I sailed around it a few times(on a quiet day) trying to understand the directions on the plate at the top, in the end I printed off the diagram from tho QHM web site laminated it and keep it with my other paperwork that I keep to hand.

As far as I can tell only boats leaving the harbour and taking the inner swashway have to observe the 'leave to port' instruction... which means that you in effect can have boats passing on both sides!! Boats leaving the harbour and proceeding down the main channel (actually the continuation of the small boat channel) as far as I can see leave it to Stbd.. Given the fact that this Swashway pile is only about 15meters (if that) off the shore (Fort Blockhouse) there is a very real risk of a very dangerous situation happening pretty soon.

I've spent a while trying to understand the logic of that pile being where it is, and now just treat the area with the utmost caution, even if I do understand it correctly, one thing for sure is that virtually no other b##ger does...

All best Nick
 
yesterday, a boat by the name of silver fox took to giving obscene gestures to a wightlink ferry after the ferry had given him 5 blasts ... the ferry captain (on ch11) described this muppet as "inbound, in the centre of the channel" with one of the Pride's and him all inbound at the same time. The ferry took emergency avoiding action into the small boat channel ... shortly after that he lost half his propulsion (so did gosport queen, so not a good day down there) but don't know whether that was connected. I was just bringing my boat in and was tempted to trundle out again and witness the wigging that QHM's bod (a girl) gave silver fox ... the ferry capt sounded both gob struck and exceedingly annoyed if you follow what i mean ...
 
If the QHM female bod is who I think it is then I suspect that Silver Fox slunk off with his tail well and truely between his legs. /forums/images/graemlins/grin.gif I have been on harbour patrol with said girl and she takes no prisoners. /forums/images/graemlins/shocked.gif
 
The only point I can see to the new outer pile is to stop inbound boats creeping along the Haslar wall inner swash cutting accross outbound boats keeping well into the Blockhouse shore to reach the stb side of the SBC for an inbound boat. Such an inbound boat would be approaching an outbound boat`s stb side so would be carry on vessel but the outbound couldn`t alter to stb without piling up on the shore. Making the inbound boats join the SBC a little further out helps that blind bend. Once it has been explained the logic of leaving the Ballast pile to port in both directions makes sense but the harbour patrol should enforce it and also try to ensure Haslar bound boats pass north of it so as to avoid cutting up outbound vessels: I think it all makes sense!!!
 
Although I can see the logic of the Inner Swash pile, I still can't get past the feeling that someone is tinkering because they've got nothing better to do. We've been without it up till now and I'm not aware of any serious 'incidents' up to now, that would have been prevented by the pile. Indeed the very presence of the pile and, more, the obvious confusion it is causing are likely to contribute to an accident. The volume of traffic in and out of Pompey has not changed very much in the last 5 years or so, no new marinas or mooring areas have been opened up. What's the point?
 
[ QUOTE ]
...and also try to ensure Haslar bound boats pass north of it so as to avoid cutting up outbound vessels...

[/ QUOTE ]

My reading of it is that vessels going to Haslar don't have to go round Ballast - it says on the diagram "Enter or leave Small Boat Channel anywhere on the Western side" although the normal rules for crossing the channel must apply.
 
I was the skipper of Silver Fox, and I am not a muppet. I did not leave with my tail between my legs, and neither did I get a "wigging-off" from the lady of the QHM.
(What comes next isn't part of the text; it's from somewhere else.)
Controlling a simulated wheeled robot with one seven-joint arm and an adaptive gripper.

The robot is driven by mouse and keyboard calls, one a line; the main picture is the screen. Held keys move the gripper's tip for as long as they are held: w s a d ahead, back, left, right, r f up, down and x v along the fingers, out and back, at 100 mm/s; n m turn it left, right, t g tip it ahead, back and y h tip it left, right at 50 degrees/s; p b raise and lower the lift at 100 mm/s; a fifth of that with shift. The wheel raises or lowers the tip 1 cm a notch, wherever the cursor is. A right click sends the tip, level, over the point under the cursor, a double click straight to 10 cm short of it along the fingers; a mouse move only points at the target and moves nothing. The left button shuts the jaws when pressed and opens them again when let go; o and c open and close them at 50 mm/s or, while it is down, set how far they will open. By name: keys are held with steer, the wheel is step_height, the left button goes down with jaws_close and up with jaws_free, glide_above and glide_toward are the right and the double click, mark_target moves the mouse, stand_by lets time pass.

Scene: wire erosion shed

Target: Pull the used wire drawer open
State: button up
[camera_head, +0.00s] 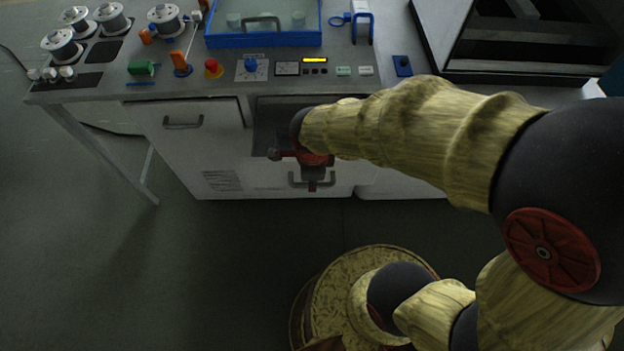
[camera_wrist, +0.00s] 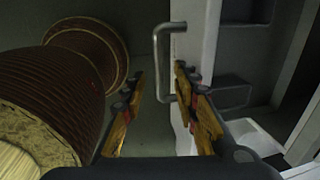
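The used wire drawer (camera_head: 265,178) is a pale front low in the machine cabinet, below a dark recess. Its grey bar handle (camera_head: 292,181) is partly hidden by my gripper (camera_head: 312,178), which reaches down in front of it. In the wrist view the handle (camera_wrist: 159,50) stands out from the pale drawer front (camera_wrist: 194,40). My gripper (camera_wrist: 158,80) is open there, with one finger on each side of the handle's line. The fingers are not closed on the bar. I cannot tell whether either finger touches it.
A cabinet door (camera_head: 205,145) with its own handle (camera_head: 183,123) is left of the drawer. The worktop above carries wire spools (camera_head: 60,44), a red knob (camera_head: 213,68) and a blue-framed tank (camera_head: 262,39). The floor (camera_head: 220,270) in front is clear on the left.

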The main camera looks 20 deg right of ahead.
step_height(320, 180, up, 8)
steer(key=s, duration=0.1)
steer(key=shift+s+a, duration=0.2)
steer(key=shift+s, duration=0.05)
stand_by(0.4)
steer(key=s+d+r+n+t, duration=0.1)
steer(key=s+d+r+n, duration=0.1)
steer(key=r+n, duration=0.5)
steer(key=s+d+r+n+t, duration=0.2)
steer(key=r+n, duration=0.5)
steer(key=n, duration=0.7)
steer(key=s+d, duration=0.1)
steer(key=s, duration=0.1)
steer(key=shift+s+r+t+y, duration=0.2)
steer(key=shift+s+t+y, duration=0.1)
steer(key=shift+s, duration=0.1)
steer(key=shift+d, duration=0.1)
I did give a rude gesture in reply to those that I was being given by two crew memebers on the bridge, and the "finger". I mentioned this to the QHM.
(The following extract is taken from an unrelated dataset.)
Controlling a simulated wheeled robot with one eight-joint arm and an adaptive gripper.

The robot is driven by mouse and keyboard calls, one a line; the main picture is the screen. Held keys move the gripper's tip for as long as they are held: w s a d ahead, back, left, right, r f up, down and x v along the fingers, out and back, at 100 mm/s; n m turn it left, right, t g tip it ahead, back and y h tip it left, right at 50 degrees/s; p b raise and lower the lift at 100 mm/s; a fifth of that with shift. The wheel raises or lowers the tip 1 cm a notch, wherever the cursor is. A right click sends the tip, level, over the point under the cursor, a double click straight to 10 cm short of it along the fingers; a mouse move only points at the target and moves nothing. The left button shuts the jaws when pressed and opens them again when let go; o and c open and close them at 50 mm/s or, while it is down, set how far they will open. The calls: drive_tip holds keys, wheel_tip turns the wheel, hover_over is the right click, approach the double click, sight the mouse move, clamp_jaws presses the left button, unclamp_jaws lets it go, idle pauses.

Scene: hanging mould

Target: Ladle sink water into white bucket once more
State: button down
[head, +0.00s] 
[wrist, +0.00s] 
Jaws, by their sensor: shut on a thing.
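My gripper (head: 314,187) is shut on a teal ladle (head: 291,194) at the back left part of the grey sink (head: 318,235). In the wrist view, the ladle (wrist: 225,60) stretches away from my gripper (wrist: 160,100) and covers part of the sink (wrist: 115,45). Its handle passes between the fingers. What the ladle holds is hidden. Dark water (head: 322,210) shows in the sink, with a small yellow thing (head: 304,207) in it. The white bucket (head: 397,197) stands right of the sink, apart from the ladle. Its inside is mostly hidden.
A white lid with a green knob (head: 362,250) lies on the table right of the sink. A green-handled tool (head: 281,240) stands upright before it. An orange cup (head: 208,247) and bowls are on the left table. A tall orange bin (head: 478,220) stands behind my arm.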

I gave a full account of what happened to the QHM.

Neither did the ferry enter the small craft channel to avoid me! I believe it was to avoid an inbound ferry that I had just given way to.
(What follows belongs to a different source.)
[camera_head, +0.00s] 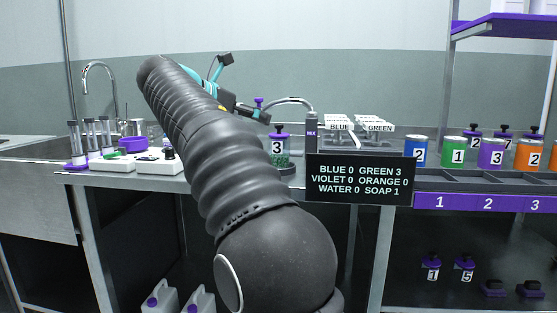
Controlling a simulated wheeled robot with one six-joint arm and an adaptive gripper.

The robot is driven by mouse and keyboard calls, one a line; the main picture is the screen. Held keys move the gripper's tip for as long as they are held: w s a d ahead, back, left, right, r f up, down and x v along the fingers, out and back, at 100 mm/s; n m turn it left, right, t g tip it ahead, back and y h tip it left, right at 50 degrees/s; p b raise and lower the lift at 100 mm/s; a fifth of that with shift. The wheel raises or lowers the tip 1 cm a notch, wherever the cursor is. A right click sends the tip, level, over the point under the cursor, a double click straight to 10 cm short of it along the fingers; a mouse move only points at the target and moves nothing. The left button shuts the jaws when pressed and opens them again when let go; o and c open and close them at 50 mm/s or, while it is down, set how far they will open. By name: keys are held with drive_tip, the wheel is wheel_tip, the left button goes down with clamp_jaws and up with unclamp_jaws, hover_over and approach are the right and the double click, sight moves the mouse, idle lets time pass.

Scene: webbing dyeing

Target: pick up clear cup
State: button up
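A clear cup (279,157) with a purple band and lid-like top, a label "3" and something green inside stands upright on the counter, right of my arm. It is on or just behind a dark round base (287,169). My gripper (262,115) is small and dark at the far end of my arm, above and slightly left of the cup. A small purple knob shows beside the gripper; I cannot tell if it is held. The fingers are too small to tell open from shut. My arm covers part of the counter left of the cup.
A display board (358,179) stands right of the cup, and a mixing spout (311,128) behind it. Colored cans, including a blue one (416,152), stand on the right shelf. A white device (160,162) and clear tubes (90,137) are at left by the sink faucet (100,85).

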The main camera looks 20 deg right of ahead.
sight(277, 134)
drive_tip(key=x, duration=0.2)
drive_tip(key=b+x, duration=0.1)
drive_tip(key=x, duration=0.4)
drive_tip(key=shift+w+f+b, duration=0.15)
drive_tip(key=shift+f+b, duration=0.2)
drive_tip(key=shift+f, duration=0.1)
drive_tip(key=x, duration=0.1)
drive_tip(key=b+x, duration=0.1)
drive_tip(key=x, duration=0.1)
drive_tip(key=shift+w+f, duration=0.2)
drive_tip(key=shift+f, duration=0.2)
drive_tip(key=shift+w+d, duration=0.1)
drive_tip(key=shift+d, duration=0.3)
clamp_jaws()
I was not in the centre of the small boat channel, and neither was the ferry inbound as you suggest, it was leaving the harbour.

There were two other yachts leaving the harbour, correctly, to my port, and infront of the outbound ferry, at one point probably being approx. 50m infront of the ferry. At that point the ferry gave one long blast.

In the main channel was an inbound "Brittany Ferry", just to my starboard.

In your post you have not stated the facts correctly, and if you do not know exactly what happened, you should refrain from writing.
 
[ QUOTE ]
There were two other yachts leaving the harbour...to my port, and infront of the outbound ferry,..... In the main channel was an inbound "Brittany Ferry", just to my starboard.

[/ QUOTE ]

If that was the case, either the outbound ferry was in the small boat channel or you were in the main channel.

Whichever, it sounds very scary.
 
crikey, didn't expect to sir up quite so much mud.
Thanks for the info from everyone, think I have understood the channel rules as well as anyone now, perhaps if that lever that controls the speed was used a little more carefully we would all have more time to transit the narrows safely and carefully and " in-line astern", why try to overtake in a confined channel, there's lots of sea out there to whizz about in.
Multihulls, I love 'em.
 
Errm, in which case you could help everyone on the forum with a concise explanation of what DID happen. I've read your reply, and I'm none the wiser.

dv.
 
Dunno ... we'll be going in tomorrow - but coming through from Main Passage ... so shouldn't be an issue - unless it is a superb sunny day with a nice F2 northely in the morning and a F3 SW in the afternoon ... then we might stop off for lunch ... (wee - there go the pigs!)